» WHAT THE TASK ASKS
Exactly and only the lines from the one containing "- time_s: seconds" through the one containing "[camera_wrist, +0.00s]" belong in your copy. Pictures do not.

[Dataset excerpt]
......

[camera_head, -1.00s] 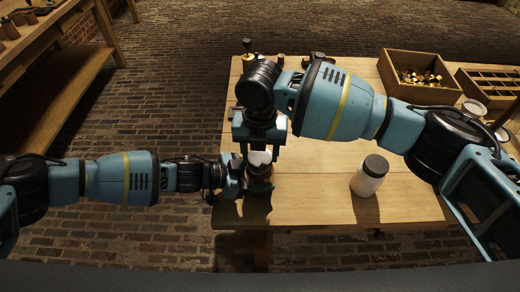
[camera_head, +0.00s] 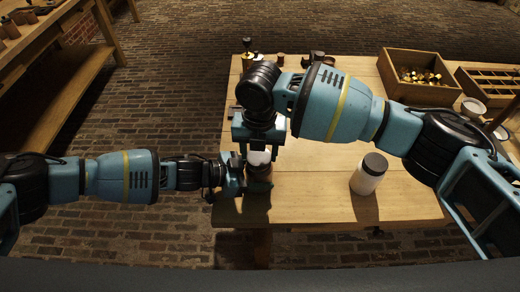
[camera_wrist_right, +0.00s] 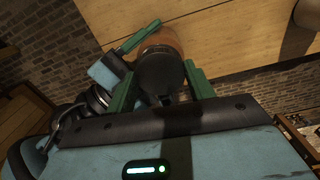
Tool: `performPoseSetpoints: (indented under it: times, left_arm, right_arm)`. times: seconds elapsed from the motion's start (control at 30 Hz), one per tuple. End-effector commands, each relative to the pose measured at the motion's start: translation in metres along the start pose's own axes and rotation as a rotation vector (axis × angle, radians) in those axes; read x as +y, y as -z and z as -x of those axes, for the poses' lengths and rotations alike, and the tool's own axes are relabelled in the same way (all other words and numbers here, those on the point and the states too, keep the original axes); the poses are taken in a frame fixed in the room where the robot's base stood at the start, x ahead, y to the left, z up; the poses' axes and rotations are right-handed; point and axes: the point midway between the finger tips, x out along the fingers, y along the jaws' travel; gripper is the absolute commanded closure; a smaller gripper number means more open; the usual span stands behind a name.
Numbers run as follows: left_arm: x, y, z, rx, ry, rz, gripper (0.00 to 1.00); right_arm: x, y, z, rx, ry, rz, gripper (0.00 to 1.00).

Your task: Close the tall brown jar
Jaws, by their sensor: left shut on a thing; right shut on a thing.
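The tall brown jar (camera_head: 259,173) stands near the table's front left edge, partly hidden by my grippers. My left gripper (camera_head: 246,178) comes in from the left and is shut around the jar's body. My right gripper (camera_head: 259,150) points down from above, shut on a dark round lid (camera_wrist_right: 160,68). In the right wrist view the lid lies between the green fingers, over the brown jar (camera_wrist_right: 163,38). The lid is at the jar's mouth; I cannot tell if it is fully seated. A pale patch shows between the right fingers in the head view.
A white jar with a dark lid (camera_head: 369,174) stands to the right on the table (camera_head: 310,200). The front middle of the table is clear.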

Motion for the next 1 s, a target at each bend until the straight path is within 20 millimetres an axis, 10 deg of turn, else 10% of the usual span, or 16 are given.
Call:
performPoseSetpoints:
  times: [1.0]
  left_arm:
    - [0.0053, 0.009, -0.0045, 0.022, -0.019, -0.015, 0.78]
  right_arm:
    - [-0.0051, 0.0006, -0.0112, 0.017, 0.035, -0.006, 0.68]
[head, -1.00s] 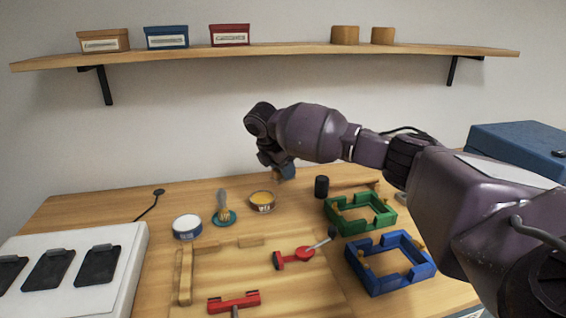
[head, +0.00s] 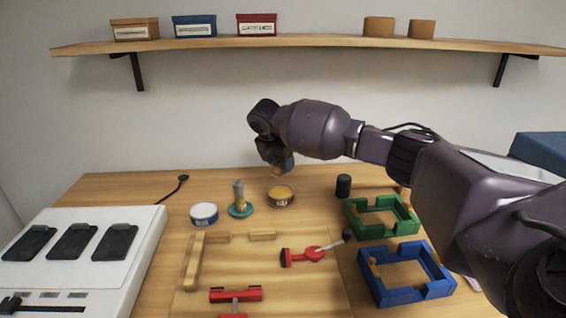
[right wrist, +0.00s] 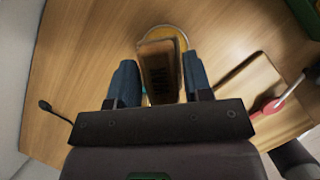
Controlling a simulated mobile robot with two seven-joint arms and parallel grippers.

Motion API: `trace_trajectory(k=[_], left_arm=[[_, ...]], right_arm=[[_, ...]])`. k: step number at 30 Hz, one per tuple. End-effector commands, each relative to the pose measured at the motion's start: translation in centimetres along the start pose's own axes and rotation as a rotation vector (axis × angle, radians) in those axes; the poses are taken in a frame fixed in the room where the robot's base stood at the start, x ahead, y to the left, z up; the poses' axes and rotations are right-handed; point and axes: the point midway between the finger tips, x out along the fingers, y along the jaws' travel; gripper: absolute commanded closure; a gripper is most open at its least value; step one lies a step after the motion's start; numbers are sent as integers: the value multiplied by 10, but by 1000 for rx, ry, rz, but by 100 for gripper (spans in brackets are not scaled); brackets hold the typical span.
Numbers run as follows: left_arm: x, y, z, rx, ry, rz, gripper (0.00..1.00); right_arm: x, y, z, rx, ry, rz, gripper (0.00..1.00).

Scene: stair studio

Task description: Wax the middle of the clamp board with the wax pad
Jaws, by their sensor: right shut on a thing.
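The clamp board (head: 265,290) lies flat at the front middle of the table, with wooden strips (head: 190,265) at its left and back edges and red clamps (head: 235,294) on it. Its middle is bare. My right gripper (head: 281,166) is shut on the wax pad (right wrist: 160,70), a tan block marked WAX held between its blue fingers in the right wrist view. The pad is mostly hidden in the head view. The gripper is above and behind the open wax tin (head: 281,194); whether the pad touches the wax, I cannot tell. My left gripper is out of view.
A blue-labelled tin (head: 204,213) and a brush on a teal base (head: 240,204) stand left of the wax tin. A black cylinder (head: 343,186), green frame (head: 398,228) and blue frame (head: 395,297) are on the right. A white switch panel (head: 90,250) fills the left.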

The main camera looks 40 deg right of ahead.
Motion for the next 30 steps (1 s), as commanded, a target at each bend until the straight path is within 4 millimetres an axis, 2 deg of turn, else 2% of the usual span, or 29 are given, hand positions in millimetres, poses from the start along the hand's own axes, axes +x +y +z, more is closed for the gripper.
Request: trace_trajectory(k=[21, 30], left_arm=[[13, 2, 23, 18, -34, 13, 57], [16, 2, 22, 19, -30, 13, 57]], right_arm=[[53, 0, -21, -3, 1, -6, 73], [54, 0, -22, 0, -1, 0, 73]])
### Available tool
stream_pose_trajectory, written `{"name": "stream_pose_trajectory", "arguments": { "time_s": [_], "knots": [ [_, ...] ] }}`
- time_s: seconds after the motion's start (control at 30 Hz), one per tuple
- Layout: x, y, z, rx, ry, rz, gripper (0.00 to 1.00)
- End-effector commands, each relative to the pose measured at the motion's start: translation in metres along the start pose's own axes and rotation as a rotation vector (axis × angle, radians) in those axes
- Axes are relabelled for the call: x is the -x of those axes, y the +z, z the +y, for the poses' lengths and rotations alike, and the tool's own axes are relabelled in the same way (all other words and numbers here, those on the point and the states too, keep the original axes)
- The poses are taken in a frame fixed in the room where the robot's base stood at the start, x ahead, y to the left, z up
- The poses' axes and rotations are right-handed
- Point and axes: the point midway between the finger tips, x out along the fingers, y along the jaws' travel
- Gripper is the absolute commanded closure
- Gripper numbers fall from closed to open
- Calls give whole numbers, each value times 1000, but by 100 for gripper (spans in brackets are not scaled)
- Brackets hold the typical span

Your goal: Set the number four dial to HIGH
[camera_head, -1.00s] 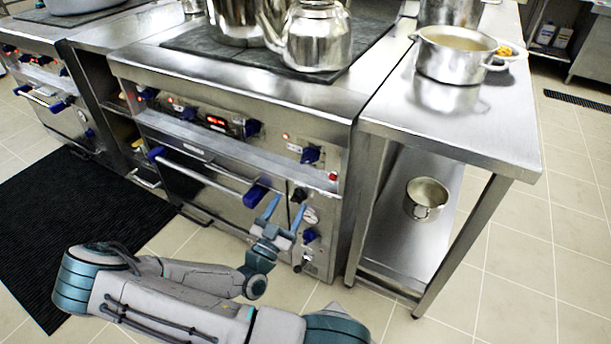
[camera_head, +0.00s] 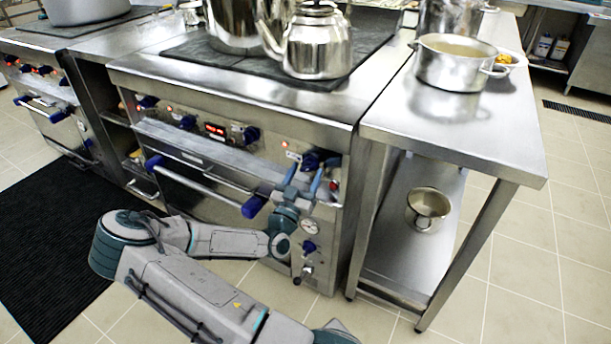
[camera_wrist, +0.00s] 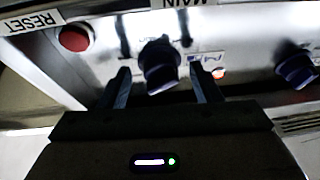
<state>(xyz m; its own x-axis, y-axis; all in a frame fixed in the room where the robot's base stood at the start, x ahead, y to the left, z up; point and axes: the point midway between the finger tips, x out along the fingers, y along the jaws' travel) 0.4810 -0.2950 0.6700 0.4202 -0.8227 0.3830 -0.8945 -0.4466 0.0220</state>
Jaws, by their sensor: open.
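The range's front panel carries a row of blue dials. The rightmost one, the fourth from the left (camera_head: 311,160), has a lit indicator beside it. My gripper (camera_head: 306,173) is open in front of this dial, its two blue fingers reaching up toward it. In the wrist view the dark dial (camera_wrist: 160,66) appears between the two open fingertips, with a gap on each side. A partly legible label and a glowing light (camera_wrist: 218,73) sit beside it. I cannot tell the dial's setting.
A red button (camera_wrist: 74,38) with a RESET label is near the dial. Another dial (camera_wrist: 294,66) shows at the wrist view's right. The oven handle (camera_head: 205,186) runs below the panel. A kettle (camera_head: 318,45) stands on top; a steel table (camera_head: 450,135) is at right.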

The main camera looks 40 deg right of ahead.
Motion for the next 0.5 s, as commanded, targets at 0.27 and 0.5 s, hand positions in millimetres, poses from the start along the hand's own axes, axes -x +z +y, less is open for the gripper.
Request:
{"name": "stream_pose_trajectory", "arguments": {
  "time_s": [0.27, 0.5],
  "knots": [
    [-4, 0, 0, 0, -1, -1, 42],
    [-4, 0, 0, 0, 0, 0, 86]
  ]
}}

......

» TASK RESPONSE
- time_s: seconds after the motion's start (control at 30 Hz), one per tuple
- Layout: x, y, z, rx, ry, rz, gripper (0.00 to 1.00)
- End-effector commands, each relative to the pose measured at the motion's start: translation in metres along the start pose's own axes and rotation as a rotation vector (axis × angle, radians) in those axes
- Axes are relabelled for the call: x is the -x of those axes, y the +z, z the +y, for the poses' lengths and rotations alike, and the tool's own axes are relabelled in the same way (all other words and numbers here, those on the point and the states too, keep the original axes)
- The poses are taken in a frame fixed in the room where the robot's base stood at the start, x ahead, y to the left, z up
- The poses' axes and rotations are right-handed
- Point and axes: the point midway between the finger tips, x out along the fingers, y along the jaws' travel
- Gripper is the absolute commanded closure
- Gripper numbers fall from closed to open
- Calls give whole numbers, each value times 1000, but by 100 for gripper (spans in brackets are not scaled)
- Brackets hold the typical span

Your goal: Set the number four dial to HIGH
[camera_head, -1.00s] 
[camera_head, +0.00s] 
[camera_wrist, +0.00s] 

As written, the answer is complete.